Gleichzeitig das Adjektiv „schlicht“, was auf den ersten Eindruck ein Widerspruch ist. Nein, keineswegs: das „schlicht“ bezieht sich auf die Sprache. Die wissenschaftlichen Ergebnisse wollen in einer klaren, schlichten Sprache präsentiert werden; Präzision und Schlichtheit ist die beste Kombination für das Verfassen der wissenschaftlichen Traktate.

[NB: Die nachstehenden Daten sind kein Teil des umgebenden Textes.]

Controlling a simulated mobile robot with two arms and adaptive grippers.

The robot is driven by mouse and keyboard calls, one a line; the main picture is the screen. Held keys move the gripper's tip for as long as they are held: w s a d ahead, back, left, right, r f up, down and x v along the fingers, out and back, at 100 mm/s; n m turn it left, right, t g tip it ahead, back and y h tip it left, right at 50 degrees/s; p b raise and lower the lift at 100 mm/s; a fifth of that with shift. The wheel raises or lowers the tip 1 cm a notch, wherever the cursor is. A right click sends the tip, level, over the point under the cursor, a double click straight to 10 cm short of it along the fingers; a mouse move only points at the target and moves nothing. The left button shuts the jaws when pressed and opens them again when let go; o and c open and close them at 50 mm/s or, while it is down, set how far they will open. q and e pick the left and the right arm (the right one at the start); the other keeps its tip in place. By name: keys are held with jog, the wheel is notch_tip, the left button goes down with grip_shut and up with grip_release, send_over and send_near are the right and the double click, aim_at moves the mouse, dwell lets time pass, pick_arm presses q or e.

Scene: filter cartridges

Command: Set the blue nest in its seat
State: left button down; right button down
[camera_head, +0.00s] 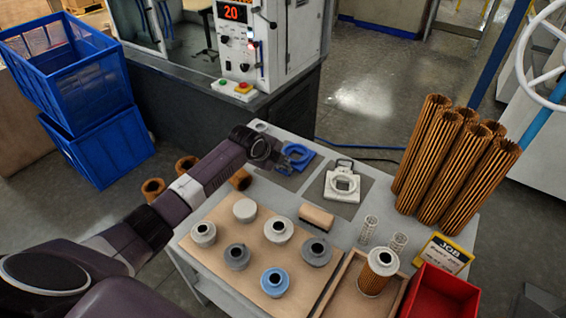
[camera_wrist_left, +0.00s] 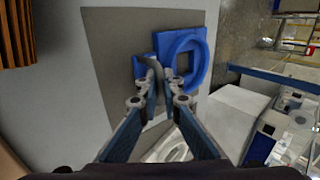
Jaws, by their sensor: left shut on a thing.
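The blue nest (camera_head: 299,152), a square plate with a raised ring and a handle, is at the far left of the white table. It also shows in the wrist view (camera_wrist_left: 197,70), over a dark grey patch (camera_wrist_left: 112,45). My left gripper (camera_head: 268,153) reaches it from the left. In the wrist view its fingers (camera_wrist_left: 157,88) are shut on the grey looped handle at the nest's near edge. I cannot tell whether the nest rests flat or hangs slightly above the surface. My right gripper is in neither view.
A white nest (camera_head: 342,185) sits on another grey patch to the right. Several caps stand on a tan board (camera_head: 207,258) in front. Tall brown pleated filters (camera_head: 468,180) stand at right, near a red bin (camera_head: 440,296). Blue crates (camera_head: 108,150) stand left of the table.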

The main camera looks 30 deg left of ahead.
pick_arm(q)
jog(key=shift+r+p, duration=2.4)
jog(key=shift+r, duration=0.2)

„Sprachverwirrung zulassen und binden“ ist ein Bezug vom Turm von Babel. Turm hier, Turm da; was beim Turm von Babel schlecht ausgegangen ist, ist hier etwas positives. Die Wissenschaft ist vielfältig, die Wissenschaft ist bunt; und sie sollte in vielen Sprachen betrieben werden; Fachliteratur in anderen, fremden, Sprachen ist für den guten Wissenschaftler kein Problem. Auch auf Konferenzen sollte die Sprachvielfalt kein Problem sein; das Betreiben der Wissenschaft setzt einen weiten Horizont, mannigfaltige Kenntnisse nicht nur im eigenen kleinen speziellen Bereich und eben auch sehr viel Handwerkszeug voraus. Deswegen das Verb „zulassen“. Das andere Verb, „binden“, hingegen besagt, daß das gemeinsame Interesse, das gemeinsame Streben nach der Erforschung von den jeweiligen Gegenständen, auf lange Sicht die Gedanken, die Ergebnisse, die Forschungen bündelt, unabhängig davon, auf welcher Sprache sie gedacht, niedergeschrieben, ausgesprochen wurden. Mit Sorge beobachte ich deshalb die zunehmende Einengung der Sprachvielfalt auch in den Geisteswissenschaften.
„Dunkel und Licht verbinden“ hat mehrere Aspekte zugleich. Der naheliegendste ist sozusagen die konkrete Bedeutung. Das ist die beinahe schon zum Klischee gewordene „Elukubration“. Im Fremdwörterlexikon findet man dazu: Wissenschaftliche Betätigung bei nächtlichem Lampenschein. Das Bild vom einsamen Gelehrten, der noch in später Stunde über seinen Büchern sitzt und liest, das Dunkel, die Nachtzeit, mit dem Lampenschein, also dem Licht, verbindend.
„Dunkel und Licht verbinden“ versteht sich natürlich auch im Sinne von Erkenntnisgewinn; Licht ins Dunkel bringen im Sinne von Erforschung von Sachverhalten, Entdeckung von Neuem, Erfindungen. Und schließlich auch in der geschichtlichen Dimension: Fortschritt durch Wissenschaft; oder als Beispiel die Zeit der Aufklärung, die etwa auf Italienisch „illuminismo“ heißt, wo noch viel mehr das wort Licht, lumen, drinsteckt. Es bedeutet aber auch, auf der subjektiven Ebene, daß der Forscher, nach einer langen Strecke durch die Dunkelheit (dafür gibt es verschiedene Umschreibungen: Durststrecke, man sieht nicht, wo es langgeht, …) endlich das Licht findet (anders: er löst das Problem, der Knoten platzt, die Forschungsergebnisse fallen nach langer Arbeit endlich wie reife Früchte vom Baum). Die wissenschaftliche Arbeit wird von denen, die sie betreiben, sicherlich oft als Freud und Leid zugleich, oder eben nicht zugleich, sondern zeitversetzt, empfunden. Sie bringt einem höchste Freude, Erfüllung, Begeisterung – dafür steht Licht. Sie kann einem auch zur Verzweiflung treiben, einen aufbrauchen, alle Kräfte auszehren, „wunderlich“ werden lassen: das wäre das Dunkel.
„Wurzeln und Streben vereinen“ spricht für sich. Wurzeln, weil die Wissenschaft sich oft damit beschäftigt, und nicht nur im Falle der Altertumskunde. Und das Streben ist eben die Tätigkeit des Wissenschaftlers.
Deswegen lautet die Lösung: Dieser Turm heißt ELFENBEINTURM DER WISSENSCHAFT.